Pierre Tandean Pahlawan Revolusi, Pengecoh Pasukan Elit Inggris
D'On, Jakarta,- ”Kalau kita lapar itu biasa. Kalau kita malu, itu juga biasa. Namun, kalau kita lapar atau malu itu karena Malaysia, kurang ajar! Kerahkan pasukan ke Kalimantan, hajar cecunguk Malaysian itu! Pukul dan sikat, jangan sampai tanah dan udara kita diinjak-injak Malaysian keparat itu.
”Serukan, serukan ke seluruh pelosok negeri bahwa kita akan bersatu untuk melawan kehinaan ini. Kita akan membalas perlakuan ini dan kita tunjukkan bahwa kita masih memiliki gigi yang kuat dan kita juga masih memiliki martabat…
”Yoo... ayooo... kita ganyang. Ganyang Malaysia! Ganyang Malaysia! Bulatkan tekad. Semangat kita baja. Peluru kita banyak. Nyawa kita banyak. Bila perlu satoe- satoe!”
Pidato “Ganyang Malaysia” yang dikobarkan Presiden sekaligus Panglima Tertinggi Ir.Soekarno pada 27 Juli 1963 begitu membakar kemarahan rakyat Indonesia yang saat itu merasa sangat geram atas tindakan demonstran Malaysia yang menggeruduk KBRI, merobek foto Soekarno, serta menginjak-injak lambang negara kita, Burung Garuda.
Pidato ini tak lain adalah penegasan atas sikap Indonesia yang sebelumnya sudah menyatakan permusuhuhan dengan Malaysia, sebagaimana diumumkan Menteri Luar Negeri Indonesia Soebandrio pada 20 Januari 1963. Bahkan sikap itu kemudian ditindaklanjuti oleh sukarelawan rakyat yang mulai memasuki Sarawak dan Sabah untuk menyebar propaganda dan melaksanakan penyerangan dan sabotase.
Ketegangan hubungan politik antara kedua negara jiran tersebut dipicu Presiden Soekarno yang menentang berdirinya negara Malaysia. Soekarno menilai Federasi Malaysia hanya negara boneka Inggris dan neo-kolonialisme. Dia khawatir negeri jiran itu akan dijadikan pangkalan militer asing Asia Tenggara.

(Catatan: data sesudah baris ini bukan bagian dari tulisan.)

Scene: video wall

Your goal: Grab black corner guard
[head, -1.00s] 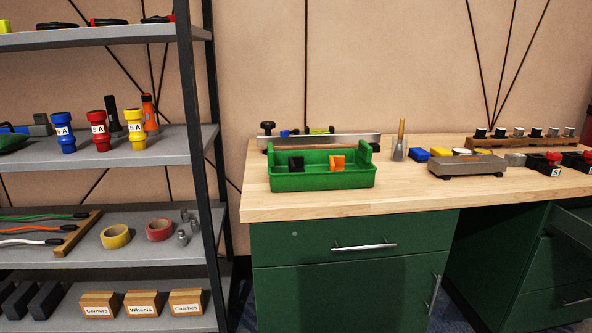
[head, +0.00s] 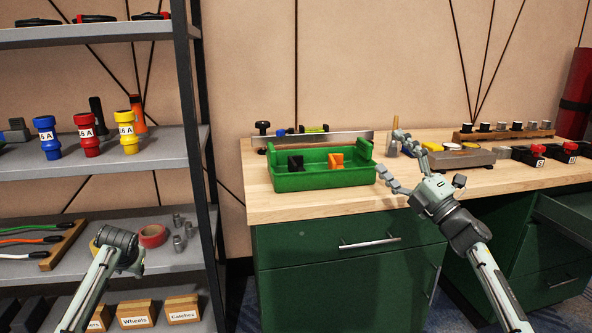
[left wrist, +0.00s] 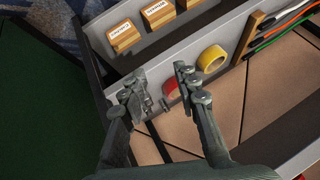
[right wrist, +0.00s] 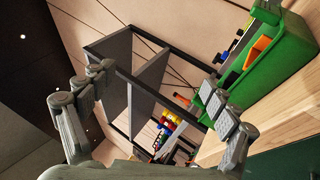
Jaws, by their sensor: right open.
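The black corner guard (head: 295,163) stands in the left part of the green bin (head: 322,181) on the workbench. An orange corner guard (head: 336,160) stands to its right in the same bin. My right gripper (head: 391,155) is open and empty, just right of the bin near the bench's front. In the right wrist view the bin (right wrist: 285,68) is at the upper right, beyond one finger of my right gripper (right wrist: 155,82). The black guard is not clear there. My left gripper (left wrist: 160,80) is open and empty, in front of the shelf.
A metal rack (head: 185,155) with bottles, tape and labelled wooden blocks stands left of the workbench (head: 290,206). Bare wood lies in front of the bin.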

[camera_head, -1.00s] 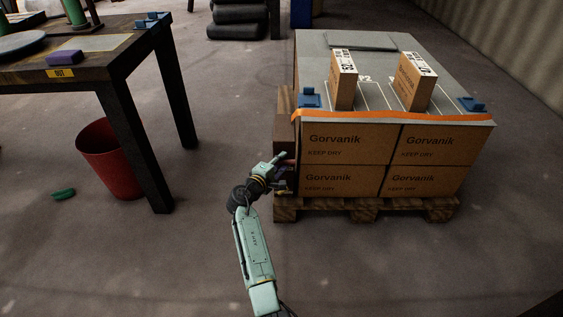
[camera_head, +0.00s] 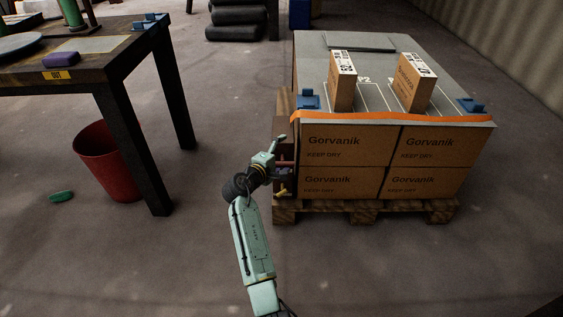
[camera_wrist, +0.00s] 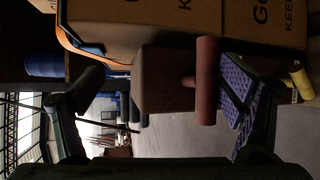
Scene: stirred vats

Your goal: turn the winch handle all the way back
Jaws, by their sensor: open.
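The winch handle (camera_wrist: 206,80) is a dull red-brown cylinder on a short stem, in front of a brown block (camera_wrist: 165,80) in the wrist view. My gripper (camera_wrist: 160,105) is open, its two fingers wide apart. The handle lies between them in the picture, close to the purple-padded right finger and far from the left one. I cannot tell whether it touches that finger. In the head view my gripper (camera_head: 278,155) is at the left side of the carton stack, and part of the winch there is hidden behind it.
Gorvanik cartons (camera_head: 340,145) stand on a wooden pallet (camera_head: 350,207), with an orange strap (camera_head: 390,116) along the top edge. A yellow piece (camera_head: 283,189) sticks out below my gripper.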

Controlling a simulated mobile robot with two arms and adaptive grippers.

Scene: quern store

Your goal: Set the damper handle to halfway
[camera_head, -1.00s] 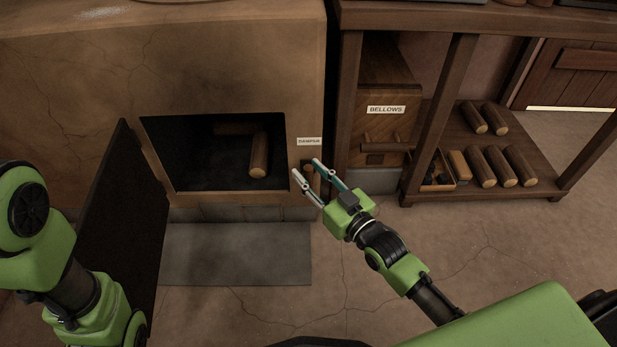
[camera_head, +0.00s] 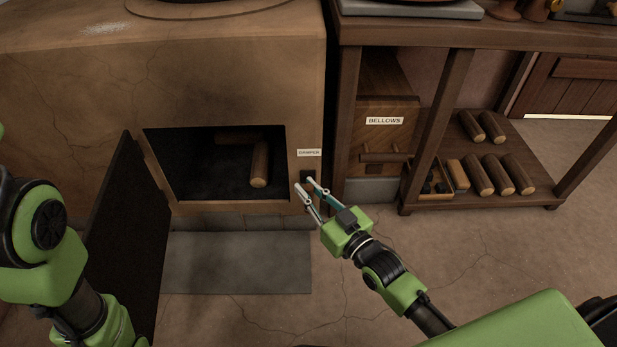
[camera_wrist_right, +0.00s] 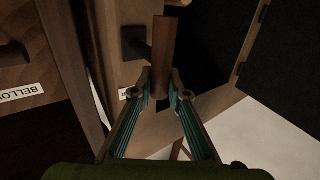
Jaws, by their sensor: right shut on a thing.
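The damper handle (camera_wrist_right: 163,55) is a brown wooden bar in the right wrist view, beside a dark square plate (camera_wrist_right: 133,42). In the head view the dark plate (camera_head: 306,176) sits on the oven front under the damper label (camera_head: 309,152); the handle is mostly hidden by my fingers there. My right gripper (camera_head: 305,186) is shut on the handle; its fingertips also show in the right wrist view (camera_wrist_right: 156,86). I cannot tell the handle's exact setting. My left arm shows at the left of the head view, with its gripper out of view.
The oven opening (camera_head: 205,185) holds logs (camera_head: 259,165), and its dark door (camera_head: 128,235) hangs open on the left. The bellows box (camera_head: 382,140) stands right of the damper. A low shelf (camera_head: 520,150) with several logs is further right. The floor in front is clear.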

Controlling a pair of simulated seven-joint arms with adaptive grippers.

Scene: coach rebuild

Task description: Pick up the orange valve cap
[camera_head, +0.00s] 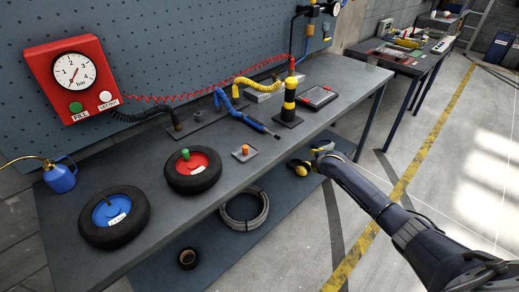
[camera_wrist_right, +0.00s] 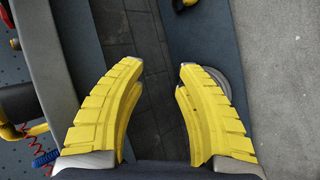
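The orange valve cap (camera_head: 245,149) stands on a small grey plate (camera_head: 243,154) near the front edge of the workbench, to the right of the red-hubbed wheel. My right gripper (camera_head: 309,158) is beyond the bench's front edge, to the right of the cap and well apart from it. In the right wrist view its yellow fingers (camera_wrist_right: 160,92) are spread wide with nothing between them. The cap does not show in that view. My left gripper is in neither view.
Red-hubbed (camera_head: 207,168) and blue-hubbed (camera_head: 112,218) wheels lie on the workbench (camera_head: 225,193); a green cap (camera_head: 185,154) sits on the red one. A blue tool (camera_head: 255,124) and a black-and-yellow post (camera_head: 289,103) stand behind the cap. A hose coil (camera_head: 245,221) lies below.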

Persis di tahun yang sama sepucuk surat perintah baru saja diterima oleh seorang perwira muda bernama Letna Dua Czi Pierre Tendean. Surat perintah itu cukup mengagetkan mengingat ia baru setahun lalu lulus dari pendidikan di Akademi Teknik Angkatan Darat (ATEKAD) dan ditugaskan sebagai komandan peleton di batalyon Zeni Kodam II Sumatera Utara.

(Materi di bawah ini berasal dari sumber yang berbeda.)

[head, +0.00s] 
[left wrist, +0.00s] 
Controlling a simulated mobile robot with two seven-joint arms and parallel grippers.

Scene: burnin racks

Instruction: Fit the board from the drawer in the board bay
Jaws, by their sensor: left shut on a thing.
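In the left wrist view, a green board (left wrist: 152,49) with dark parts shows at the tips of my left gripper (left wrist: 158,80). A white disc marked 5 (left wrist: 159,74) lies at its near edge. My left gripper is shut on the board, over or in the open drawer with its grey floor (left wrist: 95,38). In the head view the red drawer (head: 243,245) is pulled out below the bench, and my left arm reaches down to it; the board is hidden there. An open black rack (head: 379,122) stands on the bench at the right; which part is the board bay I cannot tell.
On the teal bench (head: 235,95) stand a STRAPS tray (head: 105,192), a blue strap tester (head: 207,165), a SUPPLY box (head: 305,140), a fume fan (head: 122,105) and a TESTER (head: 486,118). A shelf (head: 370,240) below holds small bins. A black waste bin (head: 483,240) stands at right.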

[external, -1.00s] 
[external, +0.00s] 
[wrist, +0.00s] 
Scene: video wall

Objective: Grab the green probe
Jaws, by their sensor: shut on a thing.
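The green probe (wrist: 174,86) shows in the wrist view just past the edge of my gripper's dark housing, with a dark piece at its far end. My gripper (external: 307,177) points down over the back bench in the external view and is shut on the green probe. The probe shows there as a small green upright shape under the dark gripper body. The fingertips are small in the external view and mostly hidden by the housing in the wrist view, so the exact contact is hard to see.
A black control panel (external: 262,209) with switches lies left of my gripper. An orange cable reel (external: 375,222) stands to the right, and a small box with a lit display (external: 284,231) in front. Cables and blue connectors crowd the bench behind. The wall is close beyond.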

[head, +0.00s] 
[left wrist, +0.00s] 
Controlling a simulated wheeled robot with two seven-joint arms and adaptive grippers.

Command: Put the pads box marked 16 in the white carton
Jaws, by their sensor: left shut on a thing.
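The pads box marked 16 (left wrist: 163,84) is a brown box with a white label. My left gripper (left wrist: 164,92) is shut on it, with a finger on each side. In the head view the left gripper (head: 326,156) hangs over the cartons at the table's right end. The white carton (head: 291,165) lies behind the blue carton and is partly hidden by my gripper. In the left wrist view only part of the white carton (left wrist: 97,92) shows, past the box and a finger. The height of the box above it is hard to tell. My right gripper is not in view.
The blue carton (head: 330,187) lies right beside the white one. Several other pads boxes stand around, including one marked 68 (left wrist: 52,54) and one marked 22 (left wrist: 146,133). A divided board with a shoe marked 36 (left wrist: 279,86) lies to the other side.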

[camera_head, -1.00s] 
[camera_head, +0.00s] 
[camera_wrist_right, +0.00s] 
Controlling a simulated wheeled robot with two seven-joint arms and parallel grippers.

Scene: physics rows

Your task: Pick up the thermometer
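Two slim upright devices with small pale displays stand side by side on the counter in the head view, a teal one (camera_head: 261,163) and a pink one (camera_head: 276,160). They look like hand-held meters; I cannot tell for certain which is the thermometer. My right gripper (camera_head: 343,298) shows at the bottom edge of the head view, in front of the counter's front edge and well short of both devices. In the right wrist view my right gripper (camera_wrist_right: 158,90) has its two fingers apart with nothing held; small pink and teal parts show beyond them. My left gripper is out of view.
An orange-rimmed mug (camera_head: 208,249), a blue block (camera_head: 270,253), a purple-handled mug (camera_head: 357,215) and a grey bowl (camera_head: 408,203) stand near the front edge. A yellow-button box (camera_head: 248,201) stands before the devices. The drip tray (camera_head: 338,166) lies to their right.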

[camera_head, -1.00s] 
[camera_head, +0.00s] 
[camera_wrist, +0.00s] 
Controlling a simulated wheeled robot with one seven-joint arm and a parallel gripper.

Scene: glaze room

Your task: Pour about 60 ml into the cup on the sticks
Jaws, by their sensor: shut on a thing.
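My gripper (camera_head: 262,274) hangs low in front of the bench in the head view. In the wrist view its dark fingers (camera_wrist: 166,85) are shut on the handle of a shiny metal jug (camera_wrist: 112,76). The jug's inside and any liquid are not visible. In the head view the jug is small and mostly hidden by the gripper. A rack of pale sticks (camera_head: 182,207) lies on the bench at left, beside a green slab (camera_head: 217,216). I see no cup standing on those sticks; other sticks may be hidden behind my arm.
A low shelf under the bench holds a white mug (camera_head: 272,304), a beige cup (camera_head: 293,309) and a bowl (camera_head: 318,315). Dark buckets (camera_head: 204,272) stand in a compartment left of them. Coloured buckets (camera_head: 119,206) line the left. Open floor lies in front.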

Surat perintah itu isinya menugaskan Pierre Tendean menempuh pendidikan iltelijen di Bogor. Sebagai seorang prajurit Pierre Tendean sadar dan harus selalu siap ketika negara memanggil. Apalagi penunjukan dirinya sebagai salah satu perwira muda yang ikut dalam pendidikan intelijen tentu tidak sembarangan
Pierre Tendean adalah sosok taruna yang cakap dan memiliki jiwa kepemimpinan selama di Akademi Militer. Ia diangkat menjadi Komandan Batalyon Taruna dan Ketua Senat Koprs Taruna. Bahkan ketika pemberontakan PRRI/Permesta meletus, ia mendapat tugas praktik lapangan meneumpas gerakan pemberontakan di wilayah Sumatera Timur.
Pierre Tendean dinyatakan lulus dengan predikat memuaskan dari Sekolah Tinggi Intelijen Negara (STIN) dalam kurun waktu kurang lebih dari satu tahun. Entah kebetulan atau memang sudah dipersiapkan sejak jauh-jauh hari, begitu lulus Pierre Tendean langsung ditugaskan ke medan pertempuran. Tanggal 3 Mei 1964 Presiden Sukarno mengumumkan perintah Dwi Komando Rakyat (Dwikora).
"Pertinggi ketahanan revolusi Indonesia dan bantu perjuangan revolusioner rakyat Malaya, Singapura, Sarawak dan Sabah, untuk menghancurkan Malaysia," teriak Presiden Soekarno.
Penyusup Andal
Menyikapi perintah Soekarno, Indonesia secara terang-terangan mengirimkan bala tentara menyerang wilayah di Semenanjung Malaya. Semeatara Tentera Laut Di Raja Malaysia mempertahankan wilayah kedaulatannya dengan dukungan Inggris dan Australia, terutama Special Air Service (SAS).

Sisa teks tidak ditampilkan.